Raw data –
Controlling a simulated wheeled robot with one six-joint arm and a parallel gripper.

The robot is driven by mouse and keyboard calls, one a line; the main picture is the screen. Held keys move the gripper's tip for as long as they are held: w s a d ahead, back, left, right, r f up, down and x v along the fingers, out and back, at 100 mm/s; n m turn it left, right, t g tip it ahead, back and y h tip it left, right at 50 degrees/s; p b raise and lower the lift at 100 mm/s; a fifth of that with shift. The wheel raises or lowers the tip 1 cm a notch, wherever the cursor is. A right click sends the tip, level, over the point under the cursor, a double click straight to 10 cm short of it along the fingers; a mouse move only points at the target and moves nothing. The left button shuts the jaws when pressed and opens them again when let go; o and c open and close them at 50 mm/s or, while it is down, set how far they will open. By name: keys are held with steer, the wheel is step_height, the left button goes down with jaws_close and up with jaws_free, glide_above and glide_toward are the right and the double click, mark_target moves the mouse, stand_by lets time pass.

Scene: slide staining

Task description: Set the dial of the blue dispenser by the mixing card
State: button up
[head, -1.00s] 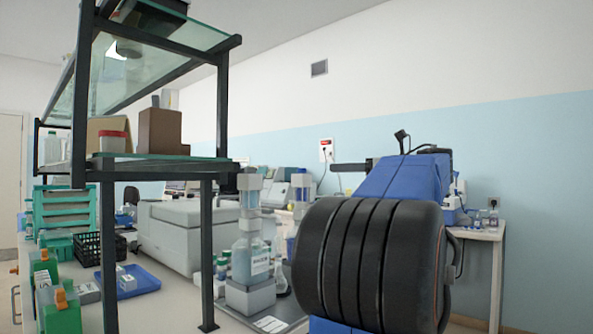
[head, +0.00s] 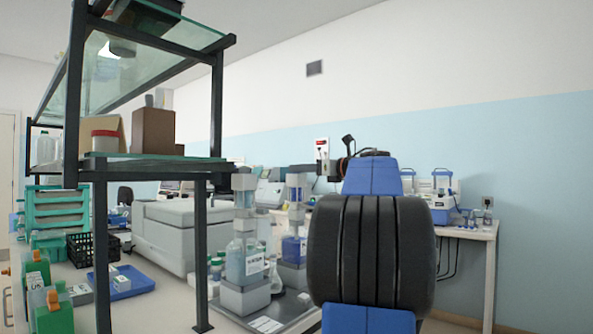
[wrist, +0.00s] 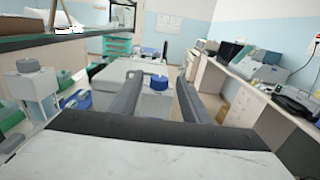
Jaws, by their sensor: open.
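The dispenser with blue liquid (head: 294,249) stands upright in the head view, left of my arm, on a dark tray. A second dispenser with paler liquid (head: 246,262) stands beside it, nearer the shelf frame. A small white card (head: 266,325) lies on the tray in front; I cannot read it or tell whether it is the mixing card. In the wrist view, my gripper (wrist: 158,80) is open and empty. A round blue knob-like part (wrist: 158,83) shows between the fingers, beyond them; I cannot tell whether it is the dial. My arm hides my gripper in the head view.
A dark shelf frame (head: 202,255) with glass shelves stands at left. A blue tray (head: 133,281) and black crate (head: 92,247) lie behind it. A white side table (head: 465,231) with blue-and-white devices is at right.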

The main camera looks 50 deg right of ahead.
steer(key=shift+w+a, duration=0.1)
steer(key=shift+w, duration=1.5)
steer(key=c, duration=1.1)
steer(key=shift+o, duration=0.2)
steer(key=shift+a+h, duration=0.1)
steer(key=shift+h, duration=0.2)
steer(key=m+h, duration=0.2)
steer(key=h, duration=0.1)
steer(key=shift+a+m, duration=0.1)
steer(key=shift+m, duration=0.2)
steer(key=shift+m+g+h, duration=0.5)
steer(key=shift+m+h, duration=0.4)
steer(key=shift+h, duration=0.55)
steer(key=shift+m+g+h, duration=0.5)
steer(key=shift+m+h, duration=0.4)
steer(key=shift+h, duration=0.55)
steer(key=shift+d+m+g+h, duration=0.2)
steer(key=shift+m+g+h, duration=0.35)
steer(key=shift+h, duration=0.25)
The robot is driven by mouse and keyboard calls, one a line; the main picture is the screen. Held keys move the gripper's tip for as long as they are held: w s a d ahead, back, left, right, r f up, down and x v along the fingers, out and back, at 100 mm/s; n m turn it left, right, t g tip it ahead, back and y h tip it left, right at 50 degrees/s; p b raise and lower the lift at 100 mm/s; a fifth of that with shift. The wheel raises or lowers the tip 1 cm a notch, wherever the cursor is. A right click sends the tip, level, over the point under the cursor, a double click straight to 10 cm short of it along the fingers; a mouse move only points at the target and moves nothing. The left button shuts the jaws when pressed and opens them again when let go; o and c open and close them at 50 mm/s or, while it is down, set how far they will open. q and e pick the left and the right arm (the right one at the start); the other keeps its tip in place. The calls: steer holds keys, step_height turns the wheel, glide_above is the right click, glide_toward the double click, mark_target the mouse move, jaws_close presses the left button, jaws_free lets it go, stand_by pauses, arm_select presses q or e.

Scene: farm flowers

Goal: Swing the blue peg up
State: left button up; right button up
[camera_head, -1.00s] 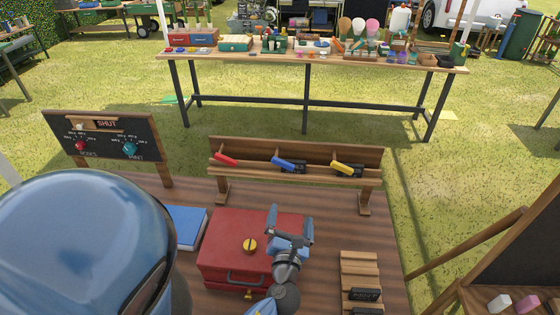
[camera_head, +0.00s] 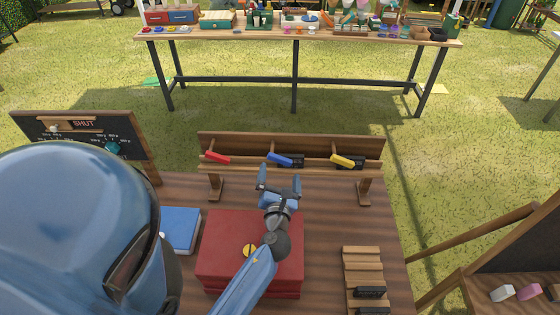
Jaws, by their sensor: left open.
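The blue peg (camera_head: 279,159) sits on the front of the wooden rack (camera_head: 230,145), between a red peg (camera_head: 217,157) and a yellow peg (camera_head: 342,160). It lies nearly flat, sloping slightly down to the right. My left gripper (camera_head: 279,177) is open and empty. In the picture its fingers are just below the blue peg, with a small gap between. My right gripper is not in view.
A red box (camera_head: 225,235) with a yellow knob stands under my left arm. A blue book (camera_head: 181,228) lies left of it, and a slatted wooden stand (camera_head: 362,270) is at right.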

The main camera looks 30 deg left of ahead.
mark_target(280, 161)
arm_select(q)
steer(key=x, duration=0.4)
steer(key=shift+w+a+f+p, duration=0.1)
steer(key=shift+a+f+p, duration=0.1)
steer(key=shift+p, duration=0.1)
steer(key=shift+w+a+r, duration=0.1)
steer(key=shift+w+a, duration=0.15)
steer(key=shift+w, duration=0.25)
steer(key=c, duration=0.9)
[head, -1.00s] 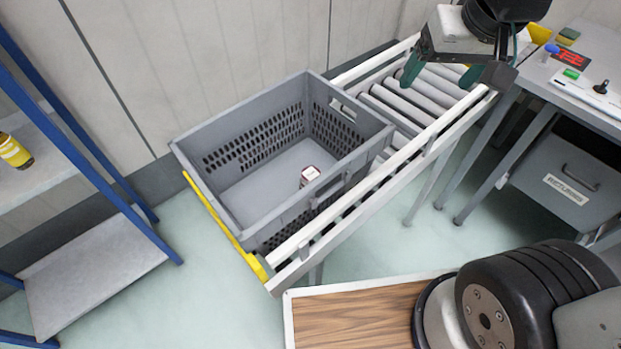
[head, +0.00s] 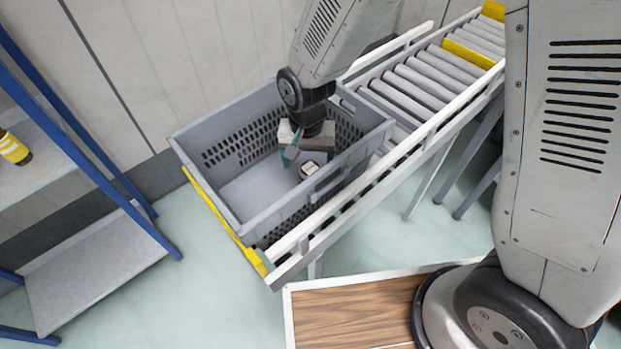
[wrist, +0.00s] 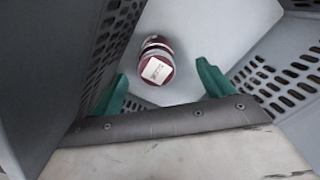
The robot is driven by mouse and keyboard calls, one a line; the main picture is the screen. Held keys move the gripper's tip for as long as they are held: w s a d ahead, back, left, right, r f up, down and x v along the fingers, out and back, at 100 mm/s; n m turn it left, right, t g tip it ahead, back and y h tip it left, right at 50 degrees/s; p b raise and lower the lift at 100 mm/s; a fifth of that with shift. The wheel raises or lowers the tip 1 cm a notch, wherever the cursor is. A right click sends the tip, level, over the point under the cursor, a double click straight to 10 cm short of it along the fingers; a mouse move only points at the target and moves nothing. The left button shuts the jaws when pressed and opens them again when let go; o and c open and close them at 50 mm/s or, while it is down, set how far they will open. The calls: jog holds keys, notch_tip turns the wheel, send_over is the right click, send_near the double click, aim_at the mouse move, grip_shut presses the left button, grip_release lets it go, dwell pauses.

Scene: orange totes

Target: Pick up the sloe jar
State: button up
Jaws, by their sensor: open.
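A jar (head: 310,169) with a white square label on its dark red lid stands inside the grey tote (head: 213,207), toward the tote's right part. In the wrist view the same jar (wrist: 156,66) shows its lid, its dark red body and a pale band. Its name cannot be read. My gripper (head: 297,160) is down inside the tote, just left of and above the jar. In the wrist view my gripper (wrist: 163,88) has its two green fingers spread apart, with the jar beyond and between them. The fingers do not touch it.
The tote sits on a roller conveyor (head: 415,87) with white side rails and a yellow end stop (head: 225,224). The tote's walls are close around my gripper. A blue-framed shelf (head: 97,262) with a yellow-labelled bottle (head: 14,148) stands at left.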

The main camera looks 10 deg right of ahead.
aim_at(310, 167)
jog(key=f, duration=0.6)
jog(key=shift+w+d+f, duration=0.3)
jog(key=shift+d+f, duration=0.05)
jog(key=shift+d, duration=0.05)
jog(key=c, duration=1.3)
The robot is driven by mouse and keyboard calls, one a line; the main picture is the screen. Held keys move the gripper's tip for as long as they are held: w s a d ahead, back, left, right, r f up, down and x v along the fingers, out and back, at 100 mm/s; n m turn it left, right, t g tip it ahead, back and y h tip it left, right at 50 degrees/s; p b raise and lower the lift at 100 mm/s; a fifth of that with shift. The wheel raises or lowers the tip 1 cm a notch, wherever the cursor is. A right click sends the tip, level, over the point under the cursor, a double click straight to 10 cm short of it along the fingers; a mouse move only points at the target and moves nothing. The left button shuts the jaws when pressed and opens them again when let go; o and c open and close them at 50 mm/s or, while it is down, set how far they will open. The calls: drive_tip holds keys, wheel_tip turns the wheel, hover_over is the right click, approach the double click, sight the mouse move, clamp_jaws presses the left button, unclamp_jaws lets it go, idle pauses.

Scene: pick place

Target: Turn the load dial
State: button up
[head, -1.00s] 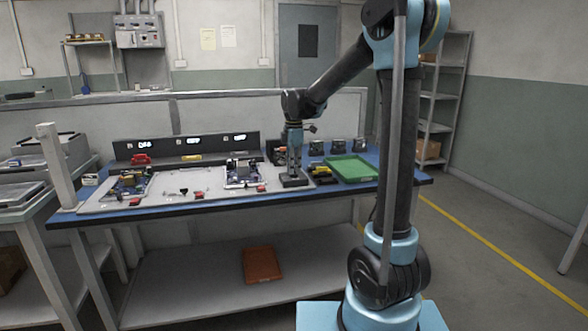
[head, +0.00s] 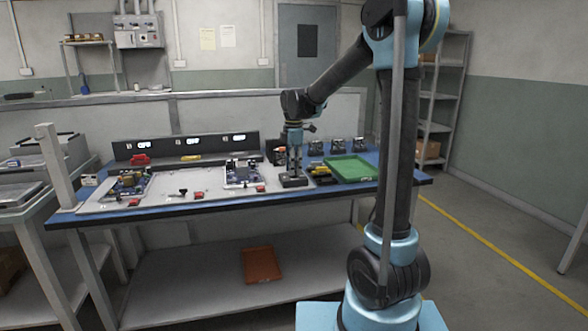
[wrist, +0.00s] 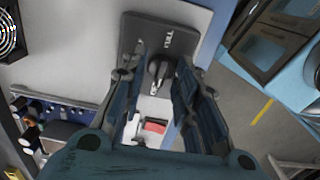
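The load dial (wrist: 159,72) is a dark knob with a pale pointer on a black base plate with white lettering in the wrist view. In the head view its black base (head: 293,182) sits near the front edge of the bench, right of a circuit board. My gripper (wrist: 161,65) is over the dial, pointing down, with one finger on each side of the knob. The fingers are apart, and a gap seems to show beside the knob; touch is hard to judge. In the head view my gripper (head: 293,167) stands directly above the base.
A green tray (head: 350,168) lies right of the dial on the blue bench. Circuit boards (head: 242,174) and small red items (head: 260,189) lie to the left. A dark panel with three lit displays (head: 187,146) stands at the back. Several small black units (head: 337,145) stand behind the tray.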

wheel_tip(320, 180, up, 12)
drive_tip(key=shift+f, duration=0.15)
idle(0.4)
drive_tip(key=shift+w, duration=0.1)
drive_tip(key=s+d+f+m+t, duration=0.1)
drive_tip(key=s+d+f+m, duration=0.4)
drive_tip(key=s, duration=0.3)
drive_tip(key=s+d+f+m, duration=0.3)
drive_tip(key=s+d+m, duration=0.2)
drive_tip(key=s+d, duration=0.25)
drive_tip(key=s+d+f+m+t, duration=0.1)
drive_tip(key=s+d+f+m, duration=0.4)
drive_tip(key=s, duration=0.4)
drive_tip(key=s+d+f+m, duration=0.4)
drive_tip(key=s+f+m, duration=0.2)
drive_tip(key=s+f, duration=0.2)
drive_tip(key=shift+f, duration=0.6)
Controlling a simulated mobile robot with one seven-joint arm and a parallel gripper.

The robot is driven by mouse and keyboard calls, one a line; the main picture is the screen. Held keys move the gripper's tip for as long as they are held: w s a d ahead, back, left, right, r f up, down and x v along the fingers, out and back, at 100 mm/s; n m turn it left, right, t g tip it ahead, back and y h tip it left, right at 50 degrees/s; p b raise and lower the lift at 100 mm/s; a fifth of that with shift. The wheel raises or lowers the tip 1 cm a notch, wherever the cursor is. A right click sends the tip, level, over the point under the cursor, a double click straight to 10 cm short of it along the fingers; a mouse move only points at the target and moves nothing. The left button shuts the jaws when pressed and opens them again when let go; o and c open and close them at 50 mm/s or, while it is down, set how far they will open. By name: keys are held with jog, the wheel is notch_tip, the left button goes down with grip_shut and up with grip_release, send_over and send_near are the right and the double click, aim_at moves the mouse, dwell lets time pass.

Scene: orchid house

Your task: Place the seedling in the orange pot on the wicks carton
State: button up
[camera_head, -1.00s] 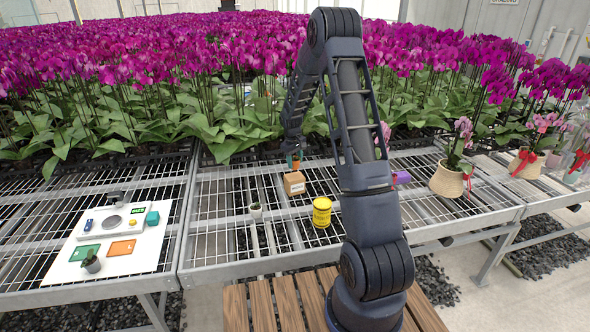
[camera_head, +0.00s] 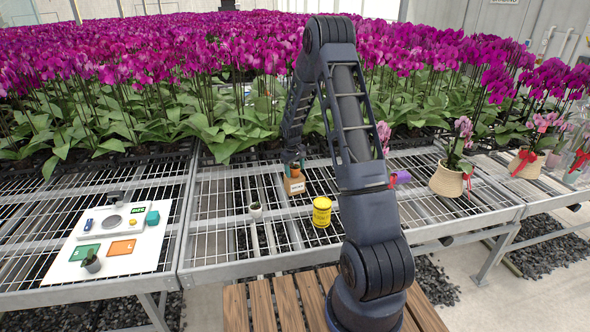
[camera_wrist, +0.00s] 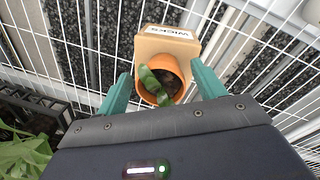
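The orange pot (camera_wrist: 160,82) holds a small green seedling (camera_wrist: 155,88) in dark soil. The pot also shows in the head view (camera_head: 295,173), above the wicks carton. The wicks carton (camera_wrist: 168,43) is a tan box with a "WICKS" label; in the head view (camera_head: 297,187) it sits on the wire bench. The pot appears to rest on the carton's top, though its base is hidden. My gripper (camera_wrist: 160,72) has its teal fingers on both sides of the pot, with a narrow gap visible at each side. In the head view my gripper (camera_head: 293,161) is just above the carton.
A yellow tub (camera_head: 321,212) stands right and nearer, and a small white pot (camera_head: 255,209) stands left. A white board (camera_head: 70,262) with a scale is at the left. Dense orchids fill the back. A basket orchid (camera_head: 447,180) is at the right. Bare mesh surrounds the carton.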

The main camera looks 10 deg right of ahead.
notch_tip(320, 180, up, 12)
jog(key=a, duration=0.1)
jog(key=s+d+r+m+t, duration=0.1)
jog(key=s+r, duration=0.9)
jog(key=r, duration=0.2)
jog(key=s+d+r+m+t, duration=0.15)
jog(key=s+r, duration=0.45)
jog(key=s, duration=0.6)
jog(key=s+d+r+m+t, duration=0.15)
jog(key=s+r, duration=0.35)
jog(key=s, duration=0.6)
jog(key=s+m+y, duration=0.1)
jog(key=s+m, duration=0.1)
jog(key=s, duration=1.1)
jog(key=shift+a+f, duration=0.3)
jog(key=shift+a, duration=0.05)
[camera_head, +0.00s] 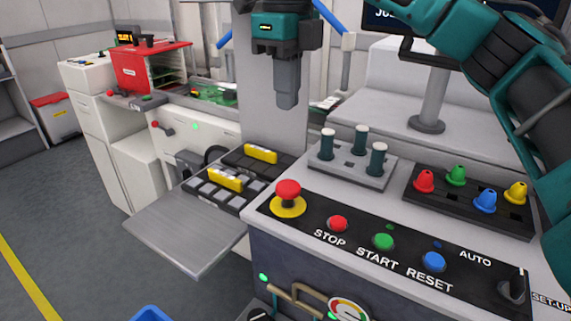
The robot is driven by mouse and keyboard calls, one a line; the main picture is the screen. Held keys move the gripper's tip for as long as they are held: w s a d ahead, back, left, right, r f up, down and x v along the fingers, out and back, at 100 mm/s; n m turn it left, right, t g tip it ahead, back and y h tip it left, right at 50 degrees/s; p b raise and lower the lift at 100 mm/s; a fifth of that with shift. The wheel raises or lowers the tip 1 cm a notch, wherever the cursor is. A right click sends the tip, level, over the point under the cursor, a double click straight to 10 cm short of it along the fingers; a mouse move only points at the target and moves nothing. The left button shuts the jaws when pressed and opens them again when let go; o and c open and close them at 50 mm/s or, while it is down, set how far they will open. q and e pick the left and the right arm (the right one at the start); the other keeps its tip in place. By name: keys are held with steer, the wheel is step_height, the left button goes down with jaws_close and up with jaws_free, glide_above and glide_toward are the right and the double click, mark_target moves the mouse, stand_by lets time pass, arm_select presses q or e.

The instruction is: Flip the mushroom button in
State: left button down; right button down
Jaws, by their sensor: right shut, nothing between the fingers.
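The red mushroom button (288,190) stands upright on its round yellow base (287,209) at the left end of the dark control panel, before the word STOP. My right gripper (287,100) hangs from the top of the view, fingers pointing down and closed together with nothing between them. It shows above the mushroom button in the picture, clearly apart from it. My right arm enters from the right edge. My left gripper is not in the view.
The panel (310,232) also carries red, green and blue push-buttons and a rotary switch (513,287). Behind it stand a grey block with dark posts (350,168) and a tray of coloured cones (470,205). A metal shelf (180,225) juts out left.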

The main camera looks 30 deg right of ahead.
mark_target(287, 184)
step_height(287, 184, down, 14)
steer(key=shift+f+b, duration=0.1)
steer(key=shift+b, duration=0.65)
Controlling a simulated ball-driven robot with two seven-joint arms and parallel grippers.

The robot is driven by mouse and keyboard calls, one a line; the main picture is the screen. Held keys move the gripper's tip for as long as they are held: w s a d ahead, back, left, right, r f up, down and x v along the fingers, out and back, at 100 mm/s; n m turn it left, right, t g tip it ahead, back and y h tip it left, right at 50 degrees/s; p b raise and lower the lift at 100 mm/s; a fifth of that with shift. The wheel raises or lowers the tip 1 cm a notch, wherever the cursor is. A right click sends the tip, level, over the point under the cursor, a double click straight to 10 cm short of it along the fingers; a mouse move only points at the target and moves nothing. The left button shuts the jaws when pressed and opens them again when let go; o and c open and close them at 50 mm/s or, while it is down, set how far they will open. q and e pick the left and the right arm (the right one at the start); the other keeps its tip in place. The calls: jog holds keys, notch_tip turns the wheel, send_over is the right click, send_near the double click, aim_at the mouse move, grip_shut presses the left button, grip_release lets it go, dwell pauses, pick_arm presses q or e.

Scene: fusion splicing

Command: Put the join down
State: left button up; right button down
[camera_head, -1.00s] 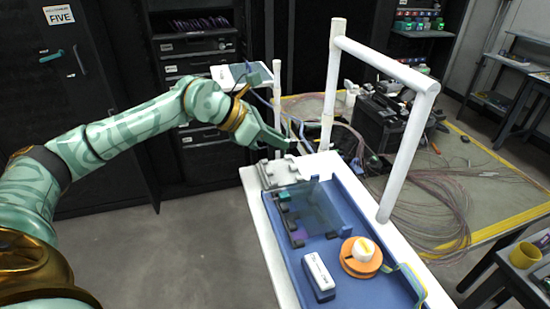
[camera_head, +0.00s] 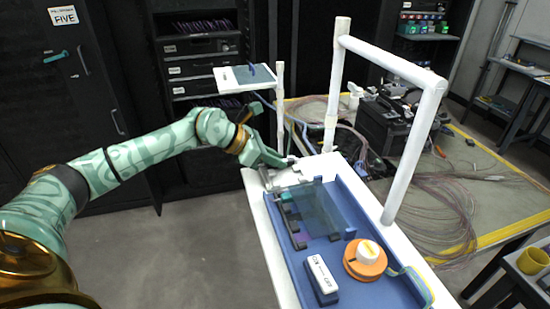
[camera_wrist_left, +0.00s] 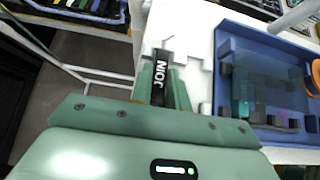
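The join is a black piece with white letters JOIN (camera_wrist_left: 161,82), and it shows in the left wrist view between my green fingers. My left gripper (camera_wrist_left: 160,92) is shut on it. In the head view my left gripper (camera_head: 283,162) is at the far left end of the white cart top (camera_head: 258,210), low over the pale stepped block (camera_head: 288,178). The join is too small or hidden to make out in the head view. In the wrist view the join lies over the white surface beside the blue tray (camera_wrist_left: 222,62); contact cannot be told. My right gripper is not in view.
The blue tray (camera_head: 339,262) holds a clear bluish panel, dark clips, a labelled white-and-blue box (camera_head: 320,276) and an orange spool (camera_head: 364,262). A white pipe frame (camera_head: 400,165) rises along the cart's right side. A small raised shelf (camera_head: 243,76) stands behind my gripper.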

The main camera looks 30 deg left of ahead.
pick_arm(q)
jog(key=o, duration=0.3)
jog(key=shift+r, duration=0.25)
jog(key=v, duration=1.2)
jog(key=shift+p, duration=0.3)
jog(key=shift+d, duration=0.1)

Prompt – Copy every line above that includes the string "joint".

Solution for this problem –
Controlling a simulated wheeled robot with one six-joint arm and a parallel gripper.
Controlling a simulated mobile robot with one seven-joint arm and a parallel gripper.
Controlling a simulated ball-driven robot with two seven-joint arms and parallel grippers.

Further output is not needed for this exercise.